Written instruction. Return, exactly as written, every line from the first line of the data below through the line that contains "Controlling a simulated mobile".

□ □ □ □ □

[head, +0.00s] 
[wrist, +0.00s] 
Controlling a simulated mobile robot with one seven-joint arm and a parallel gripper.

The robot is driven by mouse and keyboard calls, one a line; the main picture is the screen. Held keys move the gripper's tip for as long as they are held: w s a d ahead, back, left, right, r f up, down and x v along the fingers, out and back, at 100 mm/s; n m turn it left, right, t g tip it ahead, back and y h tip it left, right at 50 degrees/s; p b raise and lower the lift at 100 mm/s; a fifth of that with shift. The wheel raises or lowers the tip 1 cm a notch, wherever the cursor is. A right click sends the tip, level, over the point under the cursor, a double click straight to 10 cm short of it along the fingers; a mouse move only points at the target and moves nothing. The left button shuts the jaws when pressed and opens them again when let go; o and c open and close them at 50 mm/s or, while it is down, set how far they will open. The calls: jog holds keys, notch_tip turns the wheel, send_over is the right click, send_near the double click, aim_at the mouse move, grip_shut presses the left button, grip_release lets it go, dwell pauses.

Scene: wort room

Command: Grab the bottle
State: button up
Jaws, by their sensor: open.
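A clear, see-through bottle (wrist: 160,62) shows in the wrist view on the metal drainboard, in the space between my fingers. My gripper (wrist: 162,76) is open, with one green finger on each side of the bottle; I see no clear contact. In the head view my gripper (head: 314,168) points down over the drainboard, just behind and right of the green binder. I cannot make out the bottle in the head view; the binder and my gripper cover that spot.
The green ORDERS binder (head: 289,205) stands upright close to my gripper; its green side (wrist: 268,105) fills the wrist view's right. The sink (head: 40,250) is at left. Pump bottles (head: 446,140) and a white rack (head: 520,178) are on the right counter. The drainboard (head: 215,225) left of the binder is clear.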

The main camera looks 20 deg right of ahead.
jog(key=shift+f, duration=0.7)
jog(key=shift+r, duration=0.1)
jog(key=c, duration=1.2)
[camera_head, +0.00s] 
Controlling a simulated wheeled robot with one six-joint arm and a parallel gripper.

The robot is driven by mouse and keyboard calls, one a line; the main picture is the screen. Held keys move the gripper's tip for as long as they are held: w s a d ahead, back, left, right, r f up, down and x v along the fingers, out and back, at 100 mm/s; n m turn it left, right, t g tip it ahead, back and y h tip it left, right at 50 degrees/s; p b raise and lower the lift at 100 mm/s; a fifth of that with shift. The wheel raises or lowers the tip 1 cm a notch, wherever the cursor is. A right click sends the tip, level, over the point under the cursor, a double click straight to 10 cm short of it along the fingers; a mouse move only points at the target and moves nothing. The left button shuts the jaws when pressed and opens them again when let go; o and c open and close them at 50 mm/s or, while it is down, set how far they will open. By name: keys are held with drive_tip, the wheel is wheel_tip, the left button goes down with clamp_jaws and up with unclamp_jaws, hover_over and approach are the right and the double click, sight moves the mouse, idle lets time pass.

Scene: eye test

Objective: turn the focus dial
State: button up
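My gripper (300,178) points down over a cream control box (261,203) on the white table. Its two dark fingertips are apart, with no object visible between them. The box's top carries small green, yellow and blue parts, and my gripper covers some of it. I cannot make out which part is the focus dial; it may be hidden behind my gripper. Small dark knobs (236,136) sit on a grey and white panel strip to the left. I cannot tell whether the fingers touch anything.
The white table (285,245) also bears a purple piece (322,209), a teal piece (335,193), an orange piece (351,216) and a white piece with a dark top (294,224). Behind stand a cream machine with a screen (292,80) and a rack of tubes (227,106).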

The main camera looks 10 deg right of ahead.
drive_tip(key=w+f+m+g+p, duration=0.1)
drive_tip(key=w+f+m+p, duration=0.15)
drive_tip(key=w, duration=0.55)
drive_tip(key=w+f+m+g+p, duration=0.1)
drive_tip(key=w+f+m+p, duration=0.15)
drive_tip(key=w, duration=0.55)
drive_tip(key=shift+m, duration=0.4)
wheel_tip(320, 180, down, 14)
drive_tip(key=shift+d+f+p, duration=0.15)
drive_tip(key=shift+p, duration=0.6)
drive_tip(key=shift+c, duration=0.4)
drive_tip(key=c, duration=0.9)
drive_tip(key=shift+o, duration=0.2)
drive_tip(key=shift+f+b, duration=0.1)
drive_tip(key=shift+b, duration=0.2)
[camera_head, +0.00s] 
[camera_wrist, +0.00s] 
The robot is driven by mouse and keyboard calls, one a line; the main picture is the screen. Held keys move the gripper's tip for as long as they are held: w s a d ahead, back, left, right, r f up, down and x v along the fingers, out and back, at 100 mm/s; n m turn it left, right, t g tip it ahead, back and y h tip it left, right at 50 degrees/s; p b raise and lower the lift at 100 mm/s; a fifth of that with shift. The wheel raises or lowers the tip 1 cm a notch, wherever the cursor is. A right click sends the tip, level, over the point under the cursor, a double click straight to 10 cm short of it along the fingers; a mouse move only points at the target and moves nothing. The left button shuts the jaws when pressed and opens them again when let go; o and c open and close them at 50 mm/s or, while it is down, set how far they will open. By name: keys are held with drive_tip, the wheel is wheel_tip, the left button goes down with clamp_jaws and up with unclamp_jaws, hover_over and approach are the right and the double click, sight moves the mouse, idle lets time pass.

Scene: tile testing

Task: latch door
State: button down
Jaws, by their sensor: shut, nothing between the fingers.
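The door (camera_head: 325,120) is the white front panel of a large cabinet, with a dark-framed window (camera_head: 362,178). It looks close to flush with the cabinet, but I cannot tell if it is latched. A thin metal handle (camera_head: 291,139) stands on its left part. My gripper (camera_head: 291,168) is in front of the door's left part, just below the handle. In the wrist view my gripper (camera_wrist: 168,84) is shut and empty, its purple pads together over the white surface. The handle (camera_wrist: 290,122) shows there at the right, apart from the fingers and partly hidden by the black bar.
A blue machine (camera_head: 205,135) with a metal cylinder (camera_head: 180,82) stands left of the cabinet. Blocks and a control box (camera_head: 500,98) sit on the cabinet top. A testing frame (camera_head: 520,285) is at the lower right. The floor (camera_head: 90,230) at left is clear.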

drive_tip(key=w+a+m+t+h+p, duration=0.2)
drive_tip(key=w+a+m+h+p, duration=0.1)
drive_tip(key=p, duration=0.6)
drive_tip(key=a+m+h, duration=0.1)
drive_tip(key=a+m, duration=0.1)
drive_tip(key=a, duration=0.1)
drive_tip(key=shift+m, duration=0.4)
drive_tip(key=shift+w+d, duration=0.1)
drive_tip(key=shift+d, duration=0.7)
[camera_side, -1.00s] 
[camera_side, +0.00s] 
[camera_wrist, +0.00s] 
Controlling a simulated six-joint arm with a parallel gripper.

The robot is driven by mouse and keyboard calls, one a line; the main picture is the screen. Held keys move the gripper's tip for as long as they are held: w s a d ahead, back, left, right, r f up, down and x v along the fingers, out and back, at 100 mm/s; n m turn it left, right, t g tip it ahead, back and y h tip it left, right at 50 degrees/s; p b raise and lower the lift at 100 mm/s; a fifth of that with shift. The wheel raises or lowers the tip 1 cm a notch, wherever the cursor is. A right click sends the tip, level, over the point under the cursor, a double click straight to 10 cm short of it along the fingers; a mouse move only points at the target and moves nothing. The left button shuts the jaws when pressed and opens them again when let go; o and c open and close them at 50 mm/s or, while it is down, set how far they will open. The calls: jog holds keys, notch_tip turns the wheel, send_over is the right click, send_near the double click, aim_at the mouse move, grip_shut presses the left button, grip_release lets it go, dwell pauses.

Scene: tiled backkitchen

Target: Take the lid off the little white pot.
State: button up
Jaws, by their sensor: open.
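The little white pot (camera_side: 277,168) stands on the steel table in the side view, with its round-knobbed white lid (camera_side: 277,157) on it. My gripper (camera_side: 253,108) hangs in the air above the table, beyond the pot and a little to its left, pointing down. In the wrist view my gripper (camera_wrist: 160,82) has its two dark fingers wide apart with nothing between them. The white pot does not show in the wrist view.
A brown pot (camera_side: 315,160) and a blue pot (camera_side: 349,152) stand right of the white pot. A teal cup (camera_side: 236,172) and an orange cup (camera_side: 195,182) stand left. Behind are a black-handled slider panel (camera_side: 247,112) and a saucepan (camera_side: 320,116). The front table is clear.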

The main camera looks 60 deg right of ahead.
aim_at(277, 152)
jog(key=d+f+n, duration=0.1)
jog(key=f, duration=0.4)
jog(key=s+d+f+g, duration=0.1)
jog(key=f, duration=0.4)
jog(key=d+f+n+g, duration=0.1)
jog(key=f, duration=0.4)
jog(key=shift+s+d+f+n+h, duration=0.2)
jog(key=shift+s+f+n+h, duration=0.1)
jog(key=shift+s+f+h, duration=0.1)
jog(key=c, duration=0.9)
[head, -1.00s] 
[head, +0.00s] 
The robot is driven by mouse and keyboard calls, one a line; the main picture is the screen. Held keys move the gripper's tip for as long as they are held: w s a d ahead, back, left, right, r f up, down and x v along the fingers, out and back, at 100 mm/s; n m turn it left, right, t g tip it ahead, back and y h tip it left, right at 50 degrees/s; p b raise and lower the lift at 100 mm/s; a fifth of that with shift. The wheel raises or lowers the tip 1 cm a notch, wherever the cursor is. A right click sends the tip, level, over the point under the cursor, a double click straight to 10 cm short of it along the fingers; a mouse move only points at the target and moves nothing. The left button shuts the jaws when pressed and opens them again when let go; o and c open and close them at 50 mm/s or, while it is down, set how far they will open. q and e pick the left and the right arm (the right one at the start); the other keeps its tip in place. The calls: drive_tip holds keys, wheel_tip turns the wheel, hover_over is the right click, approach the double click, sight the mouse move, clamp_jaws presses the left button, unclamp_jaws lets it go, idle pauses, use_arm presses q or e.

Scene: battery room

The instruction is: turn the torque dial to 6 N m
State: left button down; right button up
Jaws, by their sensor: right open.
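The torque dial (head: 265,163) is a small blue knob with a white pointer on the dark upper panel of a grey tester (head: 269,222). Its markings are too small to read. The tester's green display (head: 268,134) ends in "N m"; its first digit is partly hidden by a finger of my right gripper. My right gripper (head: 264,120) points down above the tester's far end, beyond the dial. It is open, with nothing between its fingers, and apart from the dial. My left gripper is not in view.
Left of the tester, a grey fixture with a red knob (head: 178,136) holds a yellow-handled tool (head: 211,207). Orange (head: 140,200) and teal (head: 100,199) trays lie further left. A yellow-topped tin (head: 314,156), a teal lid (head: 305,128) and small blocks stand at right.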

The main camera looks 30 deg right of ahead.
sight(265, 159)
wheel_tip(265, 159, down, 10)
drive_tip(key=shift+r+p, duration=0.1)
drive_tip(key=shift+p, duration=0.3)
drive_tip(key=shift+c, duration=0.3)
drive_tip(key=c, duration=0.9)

□ □ □ □ □

Complete output.
[head, +0.00s] 
[wrist, +0.00s] 
Controlling a simulated mobile robot with one seven-joint arm and a parallel gripper.

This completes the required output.